- _Task prompt_
From the entries below, copy out every line with "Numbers" in it.

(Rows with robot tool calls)
□ □ □
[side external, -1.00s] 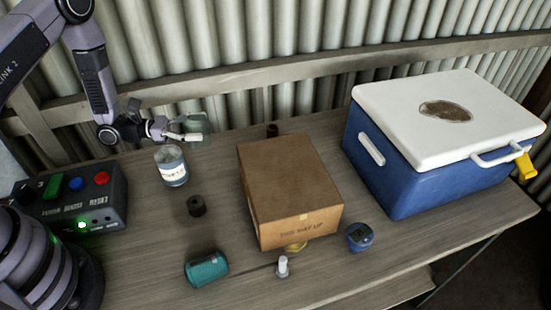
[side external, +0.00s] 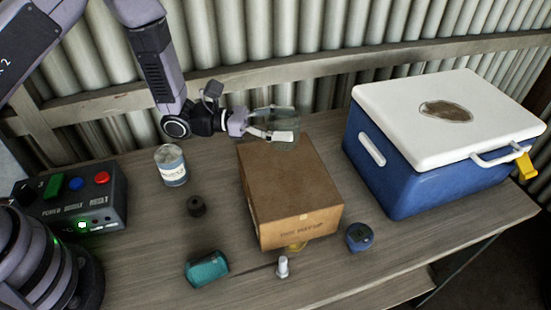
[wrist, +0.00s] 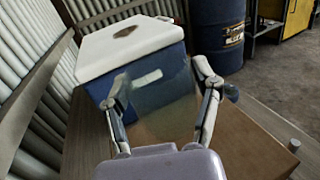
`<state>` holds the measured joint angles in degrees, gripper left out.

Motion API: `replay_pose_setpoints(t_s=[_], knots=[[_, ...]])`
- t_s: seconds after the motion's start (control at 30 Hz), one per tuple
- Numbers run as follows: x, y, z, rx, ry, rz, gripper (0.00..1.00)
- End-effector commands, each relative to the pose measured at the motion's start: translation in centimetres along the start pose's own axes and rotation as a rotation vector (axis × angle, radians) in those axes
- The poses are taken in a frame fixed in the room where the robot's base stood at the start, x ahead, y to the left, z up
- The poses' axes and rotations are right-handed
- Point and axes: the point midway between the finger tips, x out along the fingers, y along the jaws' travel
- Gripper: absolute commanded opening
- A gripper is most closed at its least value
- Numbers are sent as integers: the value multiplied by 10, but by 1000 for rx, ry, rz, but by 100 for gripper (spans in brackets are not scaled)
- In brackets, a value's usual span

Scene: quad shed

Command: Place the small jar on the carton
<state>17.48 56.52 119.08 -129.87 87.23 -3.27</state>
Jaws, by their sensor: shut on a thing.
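The small jar (side external: 283,120) is clear, greenish glass. My gripper (side external: 272,132) is shut on it, with one finger on each side. The jar is over the back edge of the brown carton (side external: 285,185); I cannot tell the exact gap between them. In the wrist view the see-through jar (wrist: 165,105) is between the two fingers, and the carton (wrist: 245,145) is below and to the right. The carton stands closed on the bench, its flat top bare.
A blue cooler (side external: 400,170) with a white lid stands right of the carton. A control box (side external: 80,200) is at left.

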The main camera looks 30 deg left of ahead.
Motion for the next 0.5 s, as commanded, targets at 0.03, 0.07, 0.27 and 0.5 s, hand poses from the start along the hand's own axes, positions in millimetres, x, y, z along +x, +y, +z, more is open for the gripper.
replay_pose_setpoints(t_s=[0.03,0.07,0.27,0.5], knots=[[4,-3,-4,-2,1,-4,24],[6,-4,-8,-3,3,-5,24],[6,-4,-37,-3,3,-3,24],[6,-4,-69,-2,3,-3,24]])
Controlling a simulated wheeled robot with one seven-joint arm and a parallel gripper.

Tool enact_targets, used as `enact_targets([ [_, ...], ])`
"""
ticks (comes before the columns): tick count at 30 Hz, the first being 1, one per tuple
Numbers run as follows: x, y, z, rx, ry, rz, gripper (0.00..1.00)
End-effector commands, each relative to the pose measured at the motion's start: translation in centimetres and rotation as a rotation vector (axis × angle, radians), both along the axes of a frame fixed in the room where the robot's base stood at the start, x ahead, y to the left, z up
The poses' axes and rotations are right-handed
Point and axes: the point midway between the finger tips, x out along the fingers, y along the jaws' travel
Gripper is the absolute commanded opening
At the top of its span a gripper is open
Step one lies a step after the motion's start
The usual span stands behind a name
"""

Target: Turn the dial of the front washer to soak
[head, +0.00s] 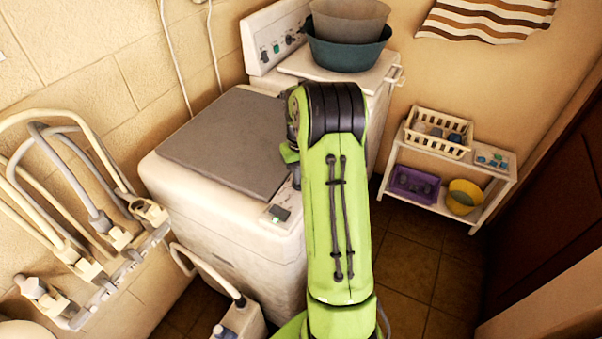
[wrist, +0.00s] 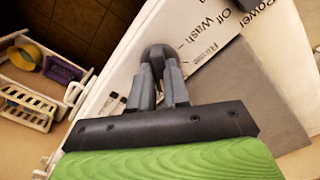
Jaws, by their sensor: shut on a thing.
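The front washer (head: 262,238) is a white machine with a grey lid (head: 225,140), left of my arm in the head view. My gripper (wrist: 158,62) points at its white panel (wrist: 190,22) in the wrist view. Its fingers are shut on a dark round dial (wrist: 156,50), which shows between and just beyond the fingertips. "Off", "Wash" and "Power" are printed on the panel right of the dial; another word is too blurred to read. I see no soak label, and the dial's pointer is not clear.
A second white washer (head: 262,55) with stacked basins (head: 347,45) stands behind. A white shelf (head: 480,193) with baskets is at the right. Pipes and taps (head: 100,250) line the left wall. Brown floor tiles (head: 415,265) are clear right of my arm.

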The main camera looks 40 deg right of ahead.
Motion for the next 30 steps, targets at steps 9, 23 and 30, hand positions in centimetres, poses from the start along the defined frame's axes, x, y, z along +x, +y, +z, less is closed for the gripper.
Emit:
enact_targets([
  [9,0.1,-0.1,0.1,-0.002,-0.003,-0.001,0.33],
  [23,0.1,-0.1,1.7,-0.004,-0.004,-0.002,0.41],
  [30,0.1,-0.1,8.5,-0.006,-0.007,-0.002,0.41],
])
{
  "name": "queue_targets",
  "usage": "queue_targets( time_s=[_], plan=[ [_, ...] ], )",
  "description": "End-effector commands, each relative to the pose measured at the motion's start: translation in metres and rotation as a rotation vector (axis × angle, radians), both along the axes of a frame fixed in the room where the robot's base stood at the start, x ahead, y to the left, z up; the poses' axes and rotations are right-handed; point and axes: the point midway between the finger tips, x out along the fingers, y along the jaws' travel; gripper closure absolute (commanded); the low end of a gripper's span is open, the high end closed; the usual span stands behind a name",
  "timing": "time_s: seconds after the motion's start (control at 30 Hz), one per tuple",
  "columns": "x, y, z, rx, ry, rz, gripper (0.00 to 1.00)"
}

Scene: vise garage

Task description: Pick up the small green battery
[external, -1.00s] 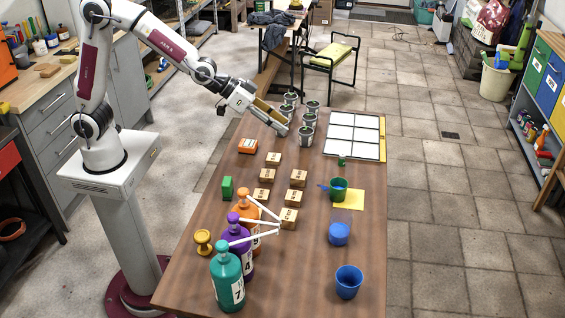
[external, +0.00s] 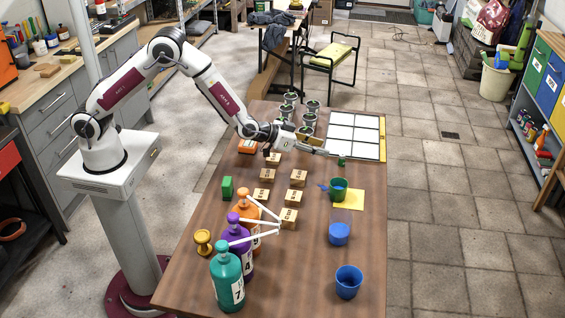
□ □ □
- _Solved exercise_
- Numbers run as follows: x, y, z, rx, ry, rz, gripper (0.00..1.00)
- Numbers are sent as integers: the value multiplied by 10, but by 1000 for rx, ry, rz, but by 100 for gripper (spans in brackets are not scaled)
Numbers run as follows: x, y, z, rx, ry, rz, gripper (0.00..1.00)

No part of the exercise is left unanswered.